**Aim of the task**
Pictures aside, write out every record exactly as it appears.

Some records
— begin —

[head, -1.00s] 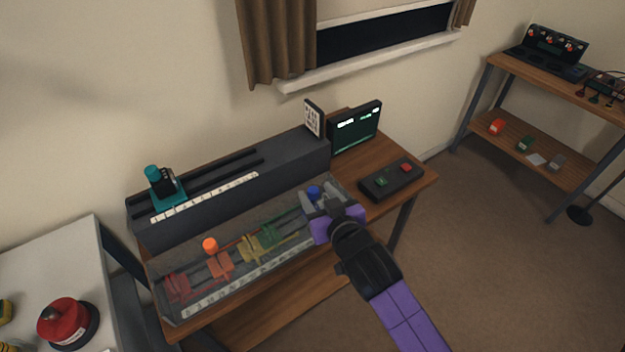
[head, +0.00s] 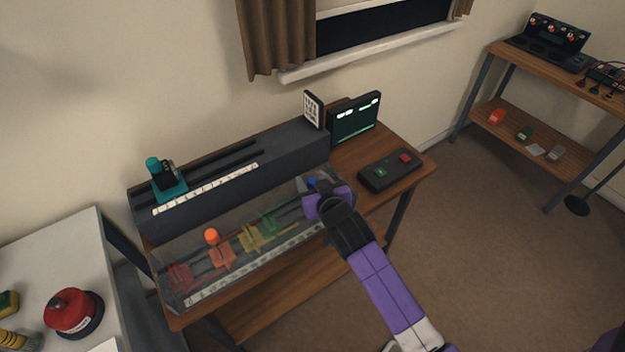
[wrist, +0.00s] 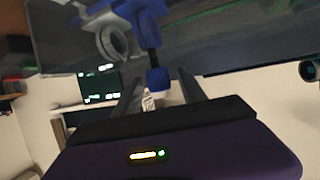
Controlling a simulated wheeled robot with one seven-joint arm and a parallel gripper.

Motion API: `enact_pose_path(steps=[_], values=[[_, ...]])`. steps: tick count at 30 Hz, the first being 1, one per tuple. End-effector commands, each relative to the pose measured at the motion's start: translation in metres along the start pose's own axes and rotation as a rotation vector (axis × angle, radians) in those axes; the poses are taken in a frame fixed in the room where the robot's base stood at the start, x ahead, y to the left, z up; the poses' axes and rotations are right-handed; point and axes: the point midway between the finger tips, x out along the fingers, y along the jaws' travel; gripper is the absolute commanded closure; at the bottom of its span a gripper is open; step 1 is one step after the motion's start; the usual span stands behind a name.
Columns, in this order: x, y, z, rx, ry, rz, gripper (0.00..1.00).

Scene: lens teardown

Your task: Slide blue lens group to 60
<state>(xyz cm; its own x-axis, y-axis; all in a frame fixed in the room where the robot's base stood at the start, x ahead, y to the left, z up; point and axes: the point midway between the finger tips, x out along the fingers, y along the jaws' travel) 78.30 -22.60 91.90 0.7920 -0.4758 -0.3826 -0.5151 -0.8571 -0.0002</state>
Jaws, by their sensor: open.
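The blue lens group (wrist: 148,22) shows close up in the wrist view, with a blue knob (wrist: 158,79) on a dark stem between my gripper's fingers. In the head view only a small blue part (head: 312,183) shows at the right end of the clear case (head: 180,300); my gripper hides the rest. My gripper (head: 318,190) is open at that end of the case, its fingers on either side of the knob. I cannot tell whether they touch it. A white scale strip (head: 240,275) runs along the case's front; its numbers are too small to read.
Red (head: 180,276), orange (head: 222,256), yellow (head: 250,240) and green (head: 272,229) lens groups sit left of the blue one. A dark block with a teal slider (head: 168,186) stands behind. A button box (head: 391,170) and screen (head: 354,122) are to the right.

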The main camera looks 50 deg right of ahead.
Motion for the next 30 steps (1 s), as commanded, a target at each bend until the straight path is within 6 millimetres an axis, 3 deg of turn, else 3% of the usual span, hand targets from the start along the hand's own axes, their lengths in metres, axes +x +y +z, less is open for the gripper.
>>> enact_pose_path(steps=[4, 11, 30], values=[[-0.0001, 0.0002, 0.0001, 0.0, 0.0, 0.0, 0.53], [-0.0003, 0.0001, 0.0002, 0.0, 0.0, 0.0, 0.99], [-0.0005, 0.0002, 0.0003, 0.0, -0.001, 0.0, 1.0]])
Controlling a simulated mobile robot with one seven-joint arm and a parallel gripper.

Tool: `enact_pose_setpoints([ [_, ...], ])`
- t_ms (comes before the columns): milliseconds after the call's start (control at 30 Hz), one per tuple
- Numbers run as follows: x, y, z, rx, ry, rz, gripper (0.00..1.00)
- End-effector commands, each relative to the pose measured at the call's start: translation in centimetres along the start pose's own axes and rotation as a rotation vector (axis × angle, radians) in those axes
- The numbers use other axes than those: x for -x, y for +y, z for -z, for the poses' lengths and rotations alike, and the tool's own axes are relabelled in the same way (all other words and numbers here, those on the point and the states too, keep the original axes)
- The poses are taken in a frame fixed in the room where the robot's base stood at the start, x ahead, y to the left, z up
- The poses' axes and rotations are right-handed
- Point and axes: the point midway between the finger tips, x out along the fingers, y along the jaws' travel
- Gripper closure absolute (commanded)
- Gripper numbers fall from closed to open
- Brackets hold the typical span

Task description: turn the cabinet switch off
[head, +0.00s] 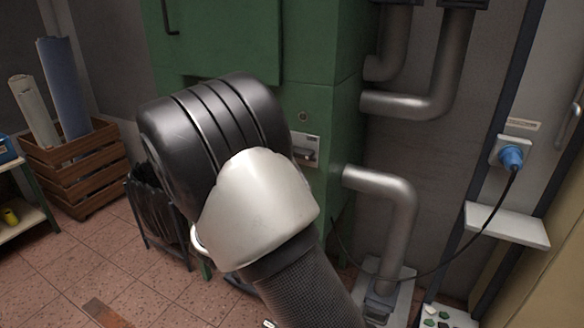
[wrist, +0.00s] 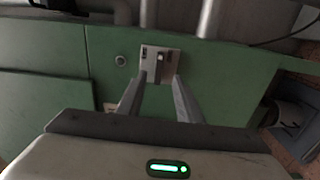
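The green cabinet (head: 312,45) fills the middle of the head view, and its green face also shows in the wrist view (wrist: 225,80). The cabinet switch (head: 306,151) is a pale metal plate with a dark lever, on the cabinet's lower front just right of my arm. In the wrist view the switch (wrist: 160,57) lies straight ahead, between the lines of my fingers. My gripper (wrist: 159,82) is open, its two fingers apart with nothing between them. I cannot tell whether the fingertips touch the plate. In the head view my arm hides the gripper.
Metal pipes (head: 405,195) run along the cabinet's right side. A blue plug (head: 511,157) with a black cable hangs on the right wall. A wooden crate (head: 75,170) with rolls and a dark bin (head: 152,205) stand at left.

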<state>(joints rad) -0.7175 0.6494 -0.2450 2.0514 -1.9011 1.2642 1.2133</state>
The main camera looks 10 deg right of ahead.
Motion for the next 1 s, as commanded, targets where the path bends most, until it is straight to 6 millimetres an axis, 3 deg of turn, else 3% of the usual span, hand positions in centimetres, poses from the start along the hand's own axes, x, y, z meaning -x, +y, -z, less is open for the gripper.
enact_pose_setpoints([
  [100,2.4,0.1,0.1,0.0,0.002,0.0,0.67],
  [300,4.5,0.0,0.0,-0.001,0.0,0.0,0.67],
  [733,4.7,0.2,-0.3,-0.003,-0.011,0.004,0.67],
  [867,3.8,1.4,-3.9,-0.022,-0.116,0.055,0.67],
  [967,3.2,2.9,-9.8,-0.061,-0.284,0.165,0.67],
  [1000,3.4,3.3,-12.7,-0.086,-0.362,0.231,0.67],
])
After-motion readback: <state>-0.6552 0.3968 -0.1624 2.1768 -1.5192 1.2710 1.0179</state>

— end —

**Finished task**
[head, -1.00s] 
[head, +0.00s] 
[wrist, +0.00s] 
Controlling a simulated wheeled robot with one seven-joint arm and a parallel gripper.

Motion API: `enact_pose_path(steps=[_], values=[[_, ...]])`. steps: tick count at 30 Hz, the first being 1, one per tuple. End-effector commands, each relative to the pose measured at the motion's start: translation in metres along the start pose's own axes and rotation as a rotation vector (axis × angle, radians) in those axes; the poses are taken in a frame fixed in the room where the robot's base stood at the start, x ahead, y to the left, z up; the poses' axes and rotations are right-handed; point and axes: the point midway between the finger tips, x out along the fingers, y along the jaws' travel; gripper is the absolute commanded closure; at the bottom of its span a gripper is open; step 1 is one step after the motion's start; the usual span stands behind a name.
Columns, in this order: x, y, z, rx, ry, rz, gripper (0.00..1.00).

Scene: lens teardown

Your task: Slide blue lens group to 60
<state>(xyz cm; its own x-axis, y-axis; all in a frame fixed in the room where the robot's base stood at the start, x ahead, y to the left, z up; point and axes: the point midway between the finger tips, x out along the fingers, y along the jaws' travel) 78.30 -22.60 91.90 0.7920 -0.4758 -0.3826 -0.5151 -0.8571 -0.0002</state>
Jaws, by their sensor: open.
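The blue lens group (wrist: 148,22) shows close up in the wrist view, with a blue knob (wrist: 158,79) on a dark stem between my gripper's fingers. In the head view only a small blue part (head: 312,183) shows at the right end of the clear case (head: 180,300); my gripper hides the rest. My gripper (head: 318,190) is open at that end of the case, its fingers on either side of the knob. I cannot tell whether they touch it. A white scale strip (head: 240,275) runs along the case's front; its numbers are too small to read.
Red (head: 180,276), orange (head: 222,256), yellow (head: 250,240) and green (head: 272,229) lens groups sit left of the blue one. A dark block with a teal slider (head: 168,186) stands behind. A button box (head: 391,170) and screen (head: 354,122) are to the right.

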The main camera looks 50 deg right of ahead.
Motion for the next 30 steps (1 s), as commanded, a target at each bend until the straight path is within 6 millimetres an axis, 3 deg of turn, else 3% of the usual span, hand targets from the start along the hand's own axes, their lengths in metres, axes +x +y +z, less is open for the gripper.
>>> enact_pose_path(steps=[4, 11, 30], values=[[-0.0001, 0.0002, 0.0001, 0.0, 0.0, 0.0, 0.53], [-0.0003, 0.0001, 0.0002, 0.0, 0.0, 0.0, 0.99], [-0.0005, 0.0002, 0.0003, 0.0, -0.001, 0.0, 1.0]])
Controlling a simulated mobile robot with one seven-joint arm and a parallel gripper.

Tool: `enact_pose_setpoints([ [_, ...], ])`
- t_ms (comes before the columns): milliseconds after the call's start (control at 30 Hz), one per tuple
- Numbers run as follows: x, y, z, rx, ry, rz, gripper (0.00..1.00)
- End-effector commands, each relative to the pose measured at the call's start: translation in centimetres along the start pose's own axes and rotation as a rotation vector (axis × angle, radians) in those axes
- The numbers use other axes than those: x for -x, y for +y, z for -z, for the poses' lengths and rotations alike, and the tool's own axes are relabelled in the same way (all other words and numbers here, those on the point and the states too, keep the original axes)
- The poses are taken in a frame fixed in the room where the robot's base stood at the start, x ahead, y to the left, z up
- The poses' axes and rotations are right-handed
- Point and axes: the point midway between the finger tips, x out along the fingers, y along the jaws' travel
- Gripper closure absolute (commanded)
- Gripper numbers fall from closed to open
- Brackets hold the typical span

Task description: turn the cabinet switch off
[head, +0.00s] 
[wrist, +0.00s] 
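The green cabinet (head: 312,45) fills the middle of the head view, and its green face also shows in the wrist view (wrist: 225,80). The cabinet switch (head: 306,151) is a pale metal plate with a dark lever, on the cabinet's lower front just right of my arm. In the wrist view the switch (wrist: 160,57) lies straight ahead, between the lines of my fingers. My gripper (wrist: 159,82) is open, its two fingers apart with nothing between them. I cannot tell whether the fingertips touch the plate. In the head view my arm hides the gripper.
Metal pipes (head: 405,195) run along the cabinet's right side. A blue plug (head: 511,157) with a black cable hangs on the right wall. A wooden crate (head: 75,170) with rolls and a dark bin (head: 152,205) stand at left.

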<state>(joints rad) -0.7175 0.6494 -0.2450 2.0514 -1.9011 1.2642 1.2133</state>
The main camera looks 10 deg right of ahead.
Motion for the next 1 s, as commanded, targets where the path bends most, until it is straight to 6 millimetres an axis, 3 deg of turn, else 3% of the usual span, hand positions in centimetres, poses from the start along the hand's own axes, x, y, z meaning -x, +y, -z, less is open for the gripper.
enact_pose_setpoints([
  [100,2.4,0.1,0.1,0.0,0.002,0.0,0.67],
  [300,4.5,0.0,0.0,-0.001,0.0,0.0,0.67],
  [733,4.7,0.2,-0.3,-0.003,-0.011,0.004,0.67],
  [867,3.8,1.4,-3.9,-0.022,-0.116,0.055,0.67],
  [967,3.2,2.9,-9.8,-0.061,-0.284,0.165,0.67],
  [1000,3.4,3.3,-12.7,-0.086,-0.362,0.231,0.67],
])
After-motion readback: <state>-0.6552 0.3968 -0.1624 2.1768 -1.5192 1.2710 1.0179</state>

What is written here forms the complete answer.